Tip: Pack a picnic and spend the afternoon watching the surfers battle it out on the horizon.
Black sand sets the stage for one of New Zealand’s most beautiful beaches. Brace yourself for amazing views, undulating dunes, islands primed for hiking, and long, seemingly endless walks along the shore. Back Beach is a secluded stretch of coastline on the North Island. It is remote enough that you might even find you have the beach to yourself, save for a few others in the know, as well as devoted surfers. This region of New Zealand is known for its black sand beaches and surf breaks, so when it comes to picking the best, you won’t be disappointed with Back Beach.
A drive down the Surf Highway 45 will open up to the best views and beaches for a wonderful day trip around the region. New Plymouth has a seven-mile coastal walkway from one end of the city to the other as well, so consider a bike ride along the route and plan to stop at cafes along the bay. The best time to visit Back Beach is summer, particularly late January and early February.

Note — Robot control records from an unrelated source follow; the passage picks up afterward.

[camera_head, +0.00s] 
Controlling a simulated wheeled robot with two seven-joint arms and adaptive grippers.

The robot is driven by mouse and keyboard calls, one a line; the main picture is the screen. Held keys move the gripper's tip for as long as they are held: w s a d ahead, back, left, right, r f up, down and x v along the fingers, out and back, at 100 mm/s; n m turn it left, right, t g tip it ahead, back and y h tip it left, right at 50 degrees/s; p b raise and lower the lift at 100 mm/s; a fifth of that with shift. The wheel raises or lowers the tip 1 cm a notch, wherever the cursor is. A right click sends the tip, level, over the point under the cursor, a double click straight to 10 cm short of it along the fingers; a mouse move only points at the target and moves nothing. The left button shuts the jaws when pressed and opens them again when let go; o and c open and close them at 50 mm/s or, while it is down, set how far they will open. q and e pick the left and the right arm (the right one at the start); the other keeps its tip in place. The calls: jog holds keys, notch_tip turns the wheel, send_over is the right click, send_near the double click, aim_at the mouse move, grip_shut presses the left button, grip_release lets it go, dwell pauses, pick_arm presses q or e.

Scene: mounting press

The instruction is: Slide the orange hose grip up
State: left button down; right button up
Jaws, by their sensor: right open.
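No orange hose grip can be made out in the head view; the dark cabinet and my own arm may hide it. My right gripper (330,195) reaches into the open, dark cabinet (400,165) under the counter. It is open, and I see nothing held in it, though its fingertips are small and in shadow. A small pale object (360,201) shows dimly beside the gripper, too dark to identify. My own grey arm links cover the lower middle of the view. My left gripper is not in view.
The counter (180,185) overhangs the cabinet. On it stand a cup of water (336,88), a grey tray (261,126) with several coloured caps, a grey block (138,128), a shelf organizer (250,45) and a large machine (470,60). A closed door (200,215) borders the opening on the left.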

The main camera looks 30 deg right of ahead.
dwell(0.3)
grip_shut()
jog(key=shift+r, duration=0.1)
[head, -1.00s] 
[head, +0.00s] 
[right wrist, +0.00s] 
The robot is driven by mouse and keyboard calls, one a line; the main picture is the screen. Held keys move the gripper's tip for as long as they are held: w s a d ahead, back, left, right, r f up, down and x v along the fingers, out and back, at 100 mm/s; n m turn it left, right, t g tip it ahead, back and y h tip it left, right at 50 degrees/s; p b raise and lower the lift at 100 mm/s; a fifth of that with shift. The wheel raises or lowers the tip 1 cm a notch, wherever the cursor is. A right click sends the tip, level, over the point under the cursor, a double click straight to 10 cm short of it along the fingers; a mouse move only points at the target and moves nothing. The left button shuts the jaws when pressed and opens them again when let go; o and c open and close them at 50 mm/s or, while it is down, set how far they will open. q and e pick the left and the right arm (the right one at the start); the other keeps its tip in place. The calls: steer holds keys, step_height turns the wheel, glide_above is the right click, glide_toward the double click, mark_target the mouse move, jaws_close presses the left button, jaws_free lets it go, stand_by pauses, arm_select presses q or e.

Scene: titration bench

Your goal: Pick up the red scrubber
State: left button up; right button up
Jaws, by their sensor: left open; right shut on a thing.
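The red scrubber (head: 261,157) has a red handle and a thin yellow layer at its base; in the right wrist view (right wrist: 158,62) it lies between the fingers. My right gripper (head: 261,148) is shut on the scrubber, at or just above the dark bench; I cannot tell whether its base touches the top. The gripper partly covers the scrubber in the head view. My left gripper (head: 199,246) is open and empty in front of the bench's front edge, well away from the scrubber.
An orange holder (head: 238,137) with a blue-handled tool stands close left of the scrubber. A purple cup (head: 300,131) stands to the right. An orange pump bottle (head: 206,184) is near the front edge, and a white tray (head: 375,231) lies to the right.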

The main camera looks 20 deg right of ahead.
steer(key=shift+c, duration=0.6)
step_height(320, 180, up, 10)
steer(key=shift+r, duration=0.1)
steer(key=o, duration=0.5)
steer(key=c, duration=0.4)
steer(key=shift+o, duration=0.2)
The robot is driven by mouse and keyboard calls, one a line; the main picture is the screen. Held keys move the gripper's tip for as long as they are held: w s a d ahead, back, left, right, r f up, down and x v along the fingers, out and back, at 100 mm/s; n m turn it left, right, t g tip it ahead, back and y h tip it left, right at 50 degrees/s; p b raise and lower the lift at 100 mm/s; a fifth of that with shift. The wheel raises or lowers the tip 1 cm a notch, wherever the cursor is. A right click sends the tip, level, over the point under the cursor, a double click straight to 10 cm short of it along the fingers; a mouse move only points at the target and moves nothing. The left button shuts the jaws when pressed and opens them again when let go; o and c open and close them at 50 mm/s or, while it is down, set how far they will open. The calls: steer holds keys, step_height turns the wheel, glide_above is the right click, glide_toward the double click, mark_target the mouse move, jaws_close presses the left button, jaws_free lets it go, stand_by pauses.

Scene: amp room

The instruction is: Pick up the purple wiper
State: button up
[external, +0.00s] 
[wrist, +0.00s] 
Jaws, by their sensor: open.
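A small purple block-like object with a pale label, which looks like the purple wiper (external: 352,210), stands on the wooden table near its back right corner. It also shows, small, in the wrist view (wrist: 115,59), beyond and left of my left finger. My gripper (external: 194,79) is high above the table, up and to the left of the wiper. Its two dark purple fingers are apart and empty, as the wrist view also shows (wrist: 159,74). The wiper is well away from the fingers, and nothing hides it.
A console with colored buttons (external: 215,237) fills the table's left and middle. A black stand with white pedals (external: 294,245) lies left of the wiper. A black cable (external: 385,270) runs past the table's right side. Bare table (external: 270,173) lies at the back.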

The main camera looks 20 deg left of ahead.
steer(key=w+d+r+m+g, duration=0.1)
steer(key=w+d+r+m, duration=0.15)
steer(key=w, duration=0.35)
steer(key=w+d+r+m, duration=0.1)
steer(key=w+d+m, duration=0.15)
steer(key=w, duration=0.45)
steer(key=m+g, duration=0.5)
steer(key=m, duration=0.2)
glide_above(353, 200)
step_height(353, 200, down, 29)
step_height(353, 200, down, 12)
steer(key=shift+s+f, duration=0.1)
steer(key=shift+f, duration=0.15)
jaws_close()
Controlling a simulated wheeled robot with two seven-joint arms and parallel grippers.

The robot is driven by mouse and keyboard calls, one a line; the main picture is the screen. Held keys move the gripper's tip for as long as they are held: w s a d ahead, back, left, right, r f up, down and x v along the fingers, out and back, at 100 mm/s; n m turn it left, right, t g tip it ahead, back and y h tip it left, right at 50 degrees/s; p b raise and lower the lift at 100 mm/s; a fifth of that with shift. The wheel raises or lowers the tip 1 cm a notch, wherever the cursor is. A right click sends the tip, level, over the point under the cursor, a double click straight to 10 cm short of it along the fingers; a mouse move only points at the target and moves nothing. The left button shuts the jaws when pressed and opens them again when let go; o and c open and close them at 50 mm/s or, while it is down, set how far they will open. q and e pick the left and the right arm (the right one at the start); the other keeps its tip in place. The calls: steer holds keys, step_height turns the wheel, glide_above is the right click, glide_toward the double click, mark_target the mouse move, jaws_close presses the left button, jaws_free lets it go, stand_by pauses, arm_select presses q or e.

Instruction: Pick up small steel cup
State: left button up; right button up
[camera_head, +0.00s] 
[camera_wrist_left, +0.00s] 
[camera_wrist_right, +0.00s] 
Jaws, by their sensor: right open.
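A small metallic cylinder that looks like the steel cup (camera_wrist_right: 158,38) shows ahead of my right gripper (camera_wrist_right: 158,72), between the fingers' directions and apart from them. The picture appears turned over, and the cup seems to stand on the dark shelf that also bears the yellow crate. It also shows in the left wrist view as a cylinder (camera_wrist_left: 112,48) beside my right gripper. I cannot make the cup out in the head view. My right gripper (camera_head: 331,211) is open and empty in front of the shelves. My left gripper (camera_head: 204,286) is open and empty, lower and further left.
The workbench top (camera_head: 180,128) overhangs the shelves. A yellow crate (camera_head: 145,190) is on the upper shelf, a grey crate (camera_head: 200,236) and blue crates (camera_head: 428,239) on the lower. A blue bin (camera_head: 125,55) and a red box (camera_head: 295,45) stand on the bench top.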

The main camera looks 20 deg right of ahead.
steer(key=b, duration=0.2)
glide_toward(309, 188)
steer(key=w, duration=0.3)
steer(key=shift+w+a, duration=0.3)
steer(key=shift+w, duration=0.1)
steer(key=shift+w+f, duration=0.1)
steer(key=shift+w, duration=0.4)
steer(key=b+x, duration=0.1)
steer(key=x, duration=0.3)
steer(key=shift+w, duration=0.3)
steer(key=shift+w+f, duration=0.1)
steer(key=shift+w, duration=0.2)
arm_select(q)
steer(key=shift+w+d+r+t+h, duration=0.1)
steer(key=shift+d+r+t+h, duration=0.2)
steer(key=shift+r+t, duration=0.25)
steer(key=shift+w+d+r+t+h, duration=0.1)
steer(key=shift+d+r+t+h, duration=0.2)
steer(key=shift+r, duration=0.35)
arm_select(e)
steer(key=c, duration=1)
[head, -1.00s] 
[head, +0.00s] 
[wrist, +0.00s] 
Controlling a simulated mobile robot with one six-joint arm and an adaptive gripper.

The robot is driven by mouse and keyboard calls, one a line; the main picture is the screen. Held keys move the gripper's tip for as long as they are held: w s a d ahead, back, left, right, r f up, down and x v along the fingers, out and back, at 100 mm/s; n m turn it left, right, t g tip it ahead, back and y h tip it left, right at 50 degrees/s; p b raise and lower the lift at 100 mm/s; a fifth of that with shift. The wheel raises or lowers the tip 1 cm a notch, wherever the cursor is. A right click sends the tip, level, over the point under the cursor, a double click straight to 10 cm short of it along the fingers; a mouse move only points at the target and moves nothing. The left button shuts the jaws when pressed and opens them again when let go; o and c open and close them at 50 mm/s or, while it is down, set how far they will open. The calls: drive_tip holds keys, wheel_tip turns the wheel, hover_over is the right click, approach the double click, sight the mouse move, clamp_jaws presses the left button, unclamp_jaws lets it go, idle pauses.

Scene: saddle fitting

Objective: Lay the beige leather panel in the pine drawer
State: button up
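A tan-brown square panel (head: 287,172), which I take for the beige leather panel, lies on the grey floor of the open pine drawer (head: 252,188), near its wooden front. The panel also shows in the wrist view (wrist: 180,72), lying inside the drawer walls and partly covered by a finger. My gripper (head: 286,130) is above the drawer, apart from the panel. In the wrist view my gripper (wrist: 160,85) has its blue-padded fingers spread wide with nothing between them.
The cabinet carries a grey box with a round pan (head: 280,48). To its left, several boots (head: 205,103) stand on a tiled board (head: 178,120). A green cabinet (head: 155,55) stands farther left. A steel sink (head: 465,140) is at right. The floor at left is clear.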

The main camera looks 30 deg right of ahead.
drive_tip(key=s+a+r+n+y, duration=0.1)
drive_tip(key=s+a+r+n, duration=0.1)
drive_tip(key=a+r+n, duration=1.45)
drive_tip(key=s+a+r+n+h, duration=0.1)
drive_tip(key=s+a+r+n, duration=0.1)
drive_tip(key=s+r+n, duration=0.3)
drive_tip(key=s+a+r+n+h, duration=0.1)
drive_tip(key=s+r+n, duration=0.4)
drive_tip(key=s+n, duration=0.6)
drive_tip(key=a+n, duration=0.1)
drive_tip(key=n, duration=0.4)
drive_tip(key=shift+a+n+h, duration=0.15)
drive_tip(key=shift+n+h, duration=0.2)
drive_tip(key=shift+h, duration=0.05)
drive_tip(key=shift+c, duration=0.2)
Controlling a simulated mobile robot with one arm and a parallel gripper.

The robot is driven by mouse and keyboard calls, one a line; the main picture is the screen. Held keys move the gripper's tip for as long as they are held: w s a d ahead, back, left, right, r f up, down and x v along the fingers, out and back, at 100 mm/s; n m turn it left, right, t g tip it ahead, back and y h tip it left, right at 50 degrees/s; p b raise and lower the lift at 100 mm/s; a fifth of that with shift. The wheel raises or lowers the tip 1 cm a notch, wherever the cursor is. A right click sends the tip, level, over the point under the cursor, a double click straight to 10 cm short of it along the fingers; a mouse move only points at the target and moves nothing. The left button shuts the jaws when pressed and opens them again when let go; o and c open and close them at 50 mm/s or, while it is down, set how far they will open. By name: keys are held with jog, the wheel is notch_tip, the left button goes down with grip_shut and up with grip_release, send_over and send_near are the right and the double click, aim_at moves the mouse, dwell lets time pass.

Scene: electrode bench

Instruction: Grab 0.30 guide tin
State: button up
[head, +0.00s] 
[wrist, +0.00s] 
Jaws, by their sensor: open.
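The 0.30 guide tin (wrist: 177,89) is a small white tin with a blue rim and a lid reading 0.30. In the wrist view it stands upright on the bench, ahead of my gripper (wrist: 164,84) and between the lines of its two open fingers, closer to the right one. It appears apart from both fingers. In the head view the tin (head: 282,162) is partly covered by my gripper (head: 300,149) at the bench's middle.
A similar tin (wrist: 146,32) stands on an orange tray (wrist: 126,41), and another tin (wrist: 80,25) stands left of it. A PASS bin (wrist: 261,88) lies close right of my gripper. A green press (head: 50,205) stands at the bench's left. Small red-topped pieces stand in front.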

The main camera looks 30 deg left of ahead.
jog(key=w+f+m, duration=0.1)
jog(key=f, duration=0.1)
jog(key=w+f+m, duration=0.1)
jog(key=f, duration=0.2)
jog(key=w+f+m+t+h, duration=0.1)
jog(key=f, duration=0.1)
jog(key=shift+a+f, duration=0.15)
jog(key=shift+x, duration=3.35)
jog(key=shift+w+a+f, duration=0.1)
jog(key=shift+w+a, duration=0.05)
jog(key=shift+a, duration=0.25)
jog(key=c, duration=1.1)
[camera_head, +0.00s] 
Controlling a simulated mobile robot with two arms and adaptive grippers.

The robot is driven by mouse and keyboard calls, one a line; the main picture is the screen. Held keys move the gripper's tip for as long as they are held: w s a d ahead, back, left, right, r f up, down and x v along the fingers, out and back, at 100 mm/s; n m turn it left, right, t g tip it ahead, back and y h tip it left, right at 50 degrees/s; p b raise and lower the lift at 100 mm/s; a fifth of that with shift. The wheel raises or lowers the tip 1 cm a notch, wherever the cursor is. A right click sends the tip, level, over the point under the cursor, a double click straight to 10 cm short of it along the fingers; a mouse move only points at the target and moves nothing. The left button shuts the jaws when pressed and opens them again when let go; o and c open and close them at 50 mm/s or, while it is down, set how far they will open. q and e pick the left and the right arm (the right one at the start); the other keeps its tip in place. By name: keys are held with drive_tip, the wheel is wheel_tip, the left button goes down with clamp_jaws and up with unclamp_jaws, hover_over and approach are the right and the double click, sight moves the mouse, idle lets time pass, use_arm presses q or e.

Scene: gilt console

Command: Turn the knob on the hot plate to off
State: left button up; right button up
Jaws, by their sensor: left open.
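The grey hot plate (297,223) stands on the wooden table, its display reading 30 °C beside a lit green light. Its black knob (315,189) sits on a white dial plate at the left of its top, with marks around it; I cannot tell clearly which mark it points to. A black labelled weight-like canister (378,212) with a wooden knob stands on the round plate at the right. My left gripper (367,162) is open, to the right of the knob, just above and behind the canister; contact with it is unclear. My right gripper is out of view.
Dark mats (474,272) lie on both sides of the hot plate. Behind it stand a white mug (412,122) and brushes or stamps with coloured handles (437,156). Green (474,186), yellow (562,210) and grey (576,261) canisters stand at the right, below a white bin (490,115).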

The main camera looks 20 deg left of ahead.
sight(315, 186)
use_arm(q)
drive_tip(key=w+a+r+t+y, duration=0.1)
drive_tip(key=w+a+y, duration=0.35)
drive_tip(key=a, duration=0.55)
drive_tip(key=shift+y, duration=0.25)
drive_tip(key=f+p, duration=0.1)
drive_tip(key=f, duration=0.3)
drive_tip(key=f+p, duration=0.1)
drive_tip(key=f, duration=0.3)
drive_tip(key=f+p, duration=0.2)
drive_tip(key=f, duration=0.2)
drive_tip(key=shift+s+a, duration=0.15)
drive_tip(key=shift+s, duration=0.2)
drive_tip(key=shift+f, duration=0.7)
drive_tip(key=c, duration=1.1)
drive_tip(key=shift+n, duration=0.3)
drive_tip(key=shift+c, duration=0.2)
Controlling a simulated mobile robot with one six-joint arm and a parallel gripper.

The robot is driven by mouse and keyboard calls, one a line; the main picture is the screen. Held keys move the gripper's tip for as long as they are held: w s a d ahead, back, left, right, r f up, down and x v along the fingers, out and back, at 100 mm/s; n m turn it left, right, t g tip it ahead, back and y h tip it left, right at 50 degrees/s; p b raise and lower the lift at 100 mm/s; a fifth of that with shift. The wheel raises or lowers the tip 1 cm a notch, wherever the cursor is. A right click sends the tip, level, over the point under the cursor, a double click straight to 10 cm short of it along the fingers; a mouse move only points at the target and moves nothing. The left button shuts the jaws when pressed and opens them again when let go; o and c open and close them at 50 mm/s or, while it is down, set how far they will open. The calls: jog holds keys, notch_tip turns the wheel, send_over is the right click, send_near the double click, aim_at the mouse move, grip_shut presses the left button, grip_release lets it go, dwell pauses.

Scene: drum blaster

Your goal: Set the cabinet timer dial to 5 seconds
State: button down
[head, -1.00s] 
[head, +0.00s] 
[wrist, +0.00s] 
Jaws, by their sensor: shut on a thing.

Less than an hour from the bright lights of Auckland, surfers wait in line to catch the perfect wave at Karekare Beach. Super soft black sand makes this a popular spot for landlubbers as well. Wild, untamed, and undoubtedly gorgeous, this famous beach has enjoyed significant on-screen time, from being featured in Oscar winner The Piano to Xena: Warrior Princess.
Getting to the beach involves wading through a stream, but once on the other side, the views are breathtaking. Be advised that swimming is only recommended in summer when lifeguards patrol the shores. Otherwise be on the lookout for sneaky, and omnipresent, rips.